Infine si esce dalla cerchia familiare. “Ma tu ci credi davvero?”, è la domanda che ci fanno quanti sono spettatori di gesti o scelte insolite. E noi dobbiamo trovare la forza di rispondere: “Sì, ci credo!”.
Altre volte ci viene detto: “Beato te, che hai una fede”. E magari ci affrettiamo a cambiare discorso. Potremmo invece cogliere il varco, dicendo la verità: “La fede non basta mai, come la vita. Ma si può chiedere che venga aumentata”.
Nelle parole dell’altro può esservi una chiusura a due mandate verso la fede cristiana, appena mascherata da quell’esclamazione per il dono della fede. E noi sentiamo la chiusura nelle parole che ci vengono dette. Ma anche qui è possibile una risposta nella verità: “Ne ho poca di fede, troppo poca. Ma c’è anche il desiderio della fede e quello ce l’ho davvero”.
Esercitiamoci ad apprezzare l’aiuto che ci viene dalla manifestazione della fede altrui e a non far mancare agli altri la nostra parola. “Quasi per fargli un regalo”, come scriveva Etty Hillesum.
Ma mi vergogno! “Non vergognarti della testimonianza da rendere al Signore nostro”, scrive Paolo nella Seconda lettera a Timoteo. E qui è forse necessaria un’impuntatura. La vita tante volte costringe a vincere la vergogna: quando crediamo d’aver trovato un amore, quando la necessità del lavoro ci spinge a uscire da ogni nostro guscio. Chiediamo alla vita di insegnarci anche a vincere la vergogna di dire la nostra fede. Sta scritto: “Chi si vergognerà di me e delle mie parole, di lui si vergognerà il figlio dell’uomo, quando verrà nella gloria sua e del Padre e degli angeli santi” (Lc 9,26).

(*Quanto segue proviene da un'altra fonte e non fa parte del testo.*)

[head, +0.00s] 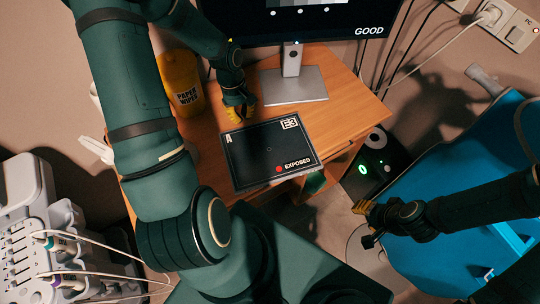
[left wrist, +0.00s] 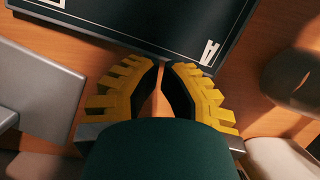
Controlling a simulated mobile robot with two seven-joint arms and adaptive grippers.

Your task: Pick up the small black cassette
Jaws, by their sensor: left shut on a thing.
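The small black cassette (head: 262,150) is a flat black panel with a white A, a boxed mark and a red dot beside the word EXPOSED. It lies flat or nearly flat over the front part of the wooden desk (head: 345,103); I cannot tell whether it touches the top. My left gripper (head: 241,114) is at its far edge. In the left wrist view the yellow fingers (left wrist: 161,66) are close together on the edge of the cassette (left wrist: 165,22). My right gripper (head: 362,211) is away at the lower right, its fingers too small to judge.
A monitor on a grey stand (head: 288,88) stands behind the cassette. A yellow paper wipes tub (head: 181,82) is at the left. A blue chair (head: 437,185) is at the right, near a dark unit with a green light (head: 381,160). Ultrasound-like probes (head: 62,243) hang at lower left.

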Avevo scritto questa puntata quando una palpitazione di cuore mi ha tenuto per sette ore al pronto soccorso dell’ospedale San Giovanni. Ho fatto le conoscenze più varie: una ragazza caduta da cavallo, un vecchietto parkinsoniano. “Quando sei ridotto così, non è meglio morire?”, diceva il vecchietto tremante. Ma lo rattenevano i sette nipoti e un figlio separato dalla moglie che aveva bisogno di aiuto. Chiedeva a me ed è venuto fuori il punto della fede. “Io credo in Dio”. “Anch’io”. La conclusione è stata che conviene affidarsi alla sua volontà, cercando di conoscerla e di assecondarla.